01-09-2013 - Traces, n. 8

middle east
“The soil for a true communion”
MUSLIM PROFESSOR WAEL FAROUQ SIGNED THE APPEAL FOR RELIGIOUS LIBERTY, SHARING HIS EXPERIENCE OF THE DRAMATIC SITUATION IN EGYPT AS IT PARALLELS  HIS EXPERIENCE AT THE MEETING.

At the stand for the Appeal for Religious Freedom, Noha and Said take turns every day to collect signatures. They came from Alexandria, Egypt, to volunteer at Rimini, saying, “It’s a miracle that we are here.” Other friends were unable to come because, during the week of the Meeting, the situation in Egypt was still very hot, after the clashes in the Rabaa and Nahda Squares between the supporters of the removed President Mohamed Morsi and the Egyptian security forces. During these days of tension, curfews, and accusations flying from both sides, the Muslim Brotherhood denounced the army for excluding it, while they themselves were blamed for the attacks on Coptic churches. The liberal Vice-President Mohamed El Baradei resigned because of the army’s violence. The number of victims grew, and in the meantime former President Hosni Mubarak was freed. 

“Egypt is not split in two.” Wael Farouq, Professor of Arabic at the American University of Cairo, a Muslim, was among the signers of the Meeting’s Appeal against the persecutions of Christians. “Egypt is not split in two. All Egyptians are united against a militant and armed extremist group that demonstrates its hatred of Christians. Defending Christians is a duty for me, as a practicing Muslim and as a personal friend of many Christians.” By now, Wael is part of the family of the Meeting, and through the friendship with him the Cairo Meeting was born. The army’s removal of Morsi is considered by observers as a coup d’etat, and they fear the return of an authoritarian regime. “In human history, every new thing that happens cannot be grasped and understood right away. It has always been like this,” continues Wael. “The army arrested the elected President and formed a new government, but this was desired by the millions of Egyptians who have been filling the squares for three years. Just as they rebelled against Mubarak, so too they found no answers with the army that governed in 2012, much less in the too many errors of Morsi.” And not just this. “The decision to depose him was made by many parties, a team that announced the change of government and is composed of the army, the Salafites, the Social Democratic Party, the Patriarch of the Orthodox Church, the Grand Imam of al-Azhar, and Tamarod, the movement of the revolutionaries. If the military is not loyal to the people, because it is tempted by power, the people will not accept it. But it is an error to reduce what is happening to a conflict between generals and Islamists.”
Here at the Meeting, he follows everything live and with grave concern. “My people’s pain is great, but I have learned that pain is not the bad thing, and that the bad thing is not pain. The bad thing is when we are outside of reality and inside ideology. Instead, pain becomes the soil for communion, and gives me hope. I believe that everyone desires this good, even if not everyone recognizes it. Testimony exists for this reason: the witness is the person who shows the recognition of his desire and his experience.”
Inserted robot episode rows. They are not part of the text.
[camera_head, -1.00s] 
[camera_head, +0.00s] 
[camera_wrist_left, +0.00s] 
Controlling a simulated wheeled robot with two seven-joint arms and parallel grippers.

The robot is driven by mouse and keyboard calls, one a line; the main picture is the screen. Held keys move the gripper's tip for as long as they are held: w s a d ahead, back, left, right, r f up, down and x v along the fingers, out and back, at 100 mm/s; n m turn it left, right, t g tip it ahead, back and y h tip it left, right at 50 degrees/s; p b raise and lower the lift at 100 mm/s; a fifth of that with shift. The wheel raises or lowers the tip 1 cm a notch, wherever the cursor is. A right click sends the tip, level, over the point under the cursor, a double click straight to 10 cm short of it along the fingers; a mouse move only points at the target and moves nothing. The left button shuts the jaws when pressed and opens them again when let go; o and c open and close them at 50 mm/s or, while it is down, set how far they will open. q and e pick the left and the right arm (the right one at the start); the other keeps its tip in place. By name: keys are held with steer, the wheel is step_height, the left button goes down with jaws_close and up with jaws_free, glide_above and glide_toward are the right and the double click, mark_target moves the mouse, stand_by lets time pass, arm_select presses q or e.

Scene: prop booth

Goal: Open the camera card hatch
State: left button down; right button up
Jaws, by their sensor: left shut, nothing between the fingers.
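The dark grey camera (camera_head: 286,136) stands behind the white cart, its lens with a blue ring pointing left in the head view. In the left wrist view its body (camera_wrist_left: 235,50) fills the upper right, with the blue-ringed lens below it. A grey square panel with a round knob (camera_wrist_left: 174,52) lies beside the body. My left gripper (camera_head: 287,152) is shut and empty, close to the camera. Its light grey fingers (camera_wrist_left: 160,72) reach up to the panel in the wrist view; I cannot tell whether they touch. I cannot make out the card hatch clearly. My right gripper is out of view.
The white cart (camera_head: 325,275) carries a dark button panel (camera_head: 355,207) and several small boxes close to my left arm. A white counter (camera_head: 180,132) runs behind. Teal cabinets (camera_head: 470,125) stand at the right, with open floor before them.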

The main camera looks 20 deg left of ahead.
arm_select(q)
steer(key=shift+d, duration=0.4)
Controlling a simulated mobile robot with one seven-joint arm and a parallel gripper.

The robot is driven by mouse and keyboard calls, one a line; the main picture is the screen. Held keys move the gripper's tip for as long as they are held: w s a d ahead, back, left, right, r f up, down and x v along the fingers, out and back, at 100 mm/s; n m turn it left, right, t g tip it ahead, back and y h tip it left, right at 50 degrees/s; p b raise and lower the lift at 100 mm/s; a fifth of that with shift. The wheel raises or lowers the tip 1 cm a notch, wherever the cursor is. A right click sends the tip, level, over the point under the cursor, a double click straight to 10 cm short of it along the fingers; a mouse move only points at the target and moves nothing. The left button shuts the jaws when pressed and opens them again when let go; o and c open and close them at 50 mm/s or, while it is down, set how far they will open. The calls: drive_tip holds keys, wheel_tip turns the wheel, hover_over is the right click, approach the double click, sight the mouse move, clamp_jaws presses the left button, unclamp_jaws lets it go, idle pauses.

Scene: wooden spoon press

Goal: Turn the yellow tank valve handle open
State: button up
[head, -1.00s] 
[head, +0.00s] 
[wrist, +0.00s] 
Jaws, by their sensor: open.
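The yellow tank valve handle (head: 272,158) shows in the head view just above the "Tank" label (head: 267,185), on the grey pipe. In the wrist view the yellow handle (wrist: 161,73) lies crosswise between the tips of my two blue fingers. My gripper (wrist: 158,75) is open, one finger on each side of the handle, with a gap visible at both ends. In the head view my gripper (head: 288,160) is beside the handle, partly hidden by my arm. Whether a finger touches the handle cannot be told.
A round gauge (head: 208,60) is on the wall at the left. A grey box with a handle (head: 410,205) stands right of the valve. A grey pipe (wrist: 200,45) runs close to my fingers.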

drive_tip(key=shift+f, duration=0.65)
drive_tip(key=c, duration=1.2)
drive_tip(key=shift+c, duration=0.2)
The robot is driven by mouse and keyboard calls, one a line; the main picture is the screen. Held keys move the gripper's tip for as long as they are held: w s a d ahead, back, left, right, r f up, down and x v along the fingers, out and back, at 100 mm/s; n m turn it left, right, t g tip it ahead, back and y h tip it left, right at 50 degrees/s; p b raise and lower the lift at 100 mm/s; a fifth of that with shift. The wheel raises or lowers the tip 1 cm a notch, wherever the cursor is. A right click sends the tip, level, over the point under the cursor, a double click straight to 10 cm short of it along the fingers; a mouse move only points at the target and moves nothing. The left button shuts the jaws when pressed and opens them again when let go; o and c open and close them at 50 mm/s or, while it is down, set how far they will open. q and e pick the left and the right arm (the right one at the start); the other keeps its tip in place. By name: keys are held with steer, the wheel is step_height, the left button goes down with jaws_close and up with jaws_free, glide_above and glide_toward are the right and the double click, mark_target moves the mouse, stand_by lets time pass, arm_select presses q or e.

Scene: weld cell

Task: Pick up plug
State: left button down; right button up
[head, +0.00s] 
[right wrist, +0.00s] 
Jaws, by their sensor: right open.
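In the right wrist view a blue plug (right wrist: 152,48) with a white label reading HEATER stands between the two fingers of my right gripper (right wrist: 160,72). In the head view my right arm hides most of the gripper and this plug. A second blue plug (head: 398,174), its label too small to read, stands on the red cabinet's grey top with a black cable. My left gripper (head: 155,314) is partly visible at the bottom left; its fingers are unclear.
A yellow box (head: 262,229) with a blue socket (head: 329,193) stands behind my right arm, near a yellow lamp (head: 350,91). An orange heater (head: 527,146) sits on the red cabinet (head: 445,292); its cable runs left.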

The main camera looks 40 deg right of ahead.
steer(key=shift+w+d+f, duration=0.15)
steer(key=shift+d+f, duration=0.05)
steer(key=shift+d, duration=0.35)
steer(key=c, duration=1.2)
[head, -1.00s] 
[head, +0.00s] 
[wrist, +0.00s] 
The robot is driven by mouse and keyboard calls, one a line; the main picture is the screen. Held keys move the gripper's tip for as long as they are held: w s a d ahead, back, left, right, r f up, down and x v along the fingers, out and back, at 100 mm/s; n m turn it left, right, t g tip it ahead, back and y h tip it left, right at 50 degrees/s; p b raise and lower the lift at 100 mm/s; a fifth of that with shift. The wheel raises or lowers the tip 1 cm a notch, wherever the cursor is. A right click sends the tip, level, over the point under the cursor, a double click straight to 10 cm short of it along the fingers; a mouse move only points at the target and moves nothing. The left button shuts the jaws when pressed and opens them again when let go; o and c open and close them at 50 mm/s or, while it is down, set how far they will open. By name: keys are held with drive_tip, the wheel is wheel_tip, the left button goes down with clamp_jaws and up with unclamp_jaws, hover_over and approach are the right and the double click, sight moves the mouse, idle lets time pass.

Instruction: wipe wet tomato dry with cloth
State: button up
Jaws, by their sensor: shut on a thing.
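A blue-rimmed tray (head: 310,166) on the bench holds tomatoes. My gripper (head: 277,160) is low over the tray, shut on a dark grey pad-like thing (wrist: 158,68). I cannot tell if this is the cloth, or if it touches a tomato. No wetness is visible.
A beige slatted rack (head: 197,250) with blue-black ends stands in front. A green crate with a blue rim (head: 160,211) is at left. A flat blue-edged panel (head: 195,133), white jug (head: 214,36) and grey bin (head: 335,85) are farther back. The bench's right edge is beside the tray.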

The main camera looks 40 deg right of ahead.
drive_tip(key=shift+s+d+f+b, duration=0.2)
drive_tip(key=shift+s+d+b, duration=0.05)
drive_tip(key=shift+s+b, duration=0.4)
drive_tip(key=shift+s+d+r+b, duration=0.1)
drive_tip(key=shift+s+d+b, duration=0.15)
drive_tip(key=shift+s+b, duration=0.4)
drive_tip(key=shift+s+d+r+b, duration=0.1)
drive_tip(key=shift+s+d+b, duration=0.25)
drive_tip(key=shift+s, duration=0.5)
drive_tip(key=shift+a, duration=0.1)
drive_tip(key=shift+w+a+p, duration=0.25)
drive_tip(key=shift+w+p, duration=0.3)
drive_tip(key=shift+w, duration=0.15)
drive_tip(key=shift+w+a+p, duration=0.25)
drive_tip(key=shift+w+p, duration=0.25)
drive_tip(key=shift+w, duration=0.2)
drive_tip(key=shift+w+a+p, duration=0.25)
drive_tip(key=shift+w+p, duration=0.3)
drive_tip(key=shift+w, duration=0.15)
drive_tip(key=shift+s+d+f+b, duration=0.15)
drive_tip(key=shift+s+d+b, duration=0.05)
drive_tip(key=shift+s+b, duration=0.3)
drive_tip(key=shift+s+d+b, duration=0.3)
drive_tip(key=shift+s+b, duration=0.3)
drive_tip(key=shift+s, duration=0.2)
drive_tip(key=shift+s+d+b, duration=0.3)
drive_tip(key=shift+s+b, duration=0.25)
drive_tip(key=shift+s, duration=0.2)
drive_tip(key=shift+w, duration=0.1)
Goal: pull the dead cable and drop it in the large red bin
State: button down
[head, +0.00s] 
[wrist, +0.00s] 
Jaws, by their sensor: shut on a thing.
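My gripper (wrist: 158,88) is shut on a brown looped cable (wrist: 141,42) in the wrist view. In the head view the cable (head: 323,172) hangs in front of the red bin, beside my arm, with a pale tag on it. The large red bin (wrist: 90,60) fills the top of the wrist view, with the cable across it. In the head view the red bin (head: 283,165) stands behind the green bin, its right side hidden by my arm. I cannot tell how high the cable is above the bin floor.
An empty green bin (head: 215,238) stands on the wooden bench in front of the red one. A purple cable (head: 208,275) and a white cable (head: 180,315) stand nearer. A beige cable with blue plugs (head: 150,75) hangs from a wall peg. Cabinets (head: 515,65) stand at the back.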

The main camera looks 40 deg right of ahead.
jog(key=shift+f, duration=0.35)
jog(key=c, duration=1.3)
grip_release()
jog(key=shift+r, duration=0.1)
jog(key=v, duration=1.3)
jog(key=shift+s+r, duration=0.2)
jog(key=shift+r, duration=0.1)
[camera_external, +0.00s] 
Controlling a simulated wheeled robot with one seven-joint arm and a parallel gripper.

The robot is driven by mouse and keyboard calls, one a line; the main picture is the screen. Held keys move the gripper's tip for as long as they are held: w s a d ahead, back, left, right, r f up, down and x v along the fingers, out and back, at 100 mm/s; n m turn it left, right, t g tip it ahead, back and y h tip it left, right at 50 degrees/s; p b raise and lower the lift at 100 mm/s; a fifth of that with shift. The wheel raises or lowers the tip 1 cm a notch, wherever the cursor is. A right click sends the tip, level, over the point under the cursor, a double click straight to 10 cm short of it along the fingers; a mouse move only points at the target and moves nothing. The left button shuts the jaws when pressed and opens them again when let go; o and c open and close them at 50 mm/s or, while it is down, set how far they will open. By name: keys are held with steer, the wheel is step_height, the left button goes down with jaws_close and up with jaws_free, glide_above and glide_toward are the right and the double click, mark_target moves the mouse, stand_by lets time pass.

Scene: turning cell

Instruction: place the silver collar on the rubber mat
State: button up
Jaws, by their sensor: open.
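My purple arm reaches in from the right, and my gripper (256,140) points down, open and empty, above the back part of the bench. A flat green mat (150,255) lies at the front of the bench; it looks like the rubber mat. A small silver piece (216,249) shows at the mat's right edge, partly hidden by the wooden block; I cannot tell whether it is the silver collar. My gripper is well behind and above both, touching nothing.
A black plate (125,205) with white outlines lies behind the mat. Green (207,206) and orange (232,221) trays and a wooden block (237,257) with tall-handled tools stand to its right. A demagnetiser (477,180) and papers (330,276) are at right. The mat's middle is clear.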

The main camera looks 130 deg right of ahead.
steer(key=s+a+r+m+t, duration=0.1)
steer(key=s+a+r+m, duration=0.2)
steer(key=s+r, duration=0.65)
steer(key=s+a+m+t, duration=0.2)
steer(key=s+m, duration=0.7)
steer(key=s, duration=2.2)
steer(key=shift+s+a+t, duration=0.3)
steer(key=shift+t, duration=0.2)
Embraced. You see this as he speaks of his friendship with Abdel-Fattah Hassan, who is also here at the Meeting. Hassan is a member of the Muslim Brotherhood, and even served as a member of Parliament for the Brotherhood. Wael has a very harsh opinion of the Brotherhood and its political arm, the Freedom and Justice Party, because he sees in their rise to power an increasing danger of extremism and religious discrimination. “But the only thing that overcomes ideology is friendship,” recounts Wael, “and this I learned from Christianity because I was embraced in a totally natural way–these friends had no problem loving me and showing me their love.” He suffers when others ask how he, an Arab Muslim, can defend Christians: “If they ask me, it’s because my love is not evident. I never asked my CL friends why they act this way with me. The reason was evident. They loved me. It would be like asking why you breathe. Not only is love evident, but it is sufficient for everything.” He does not say that he is Hassan’s friend “even though” he is a member of the Muslim Brotherhood: “Jesus loves without saying ‘even though.’ Learning this from the Movement and from the Meeting deepened my religious experience and taught me that there is no truth without freedom.”
(A.S.)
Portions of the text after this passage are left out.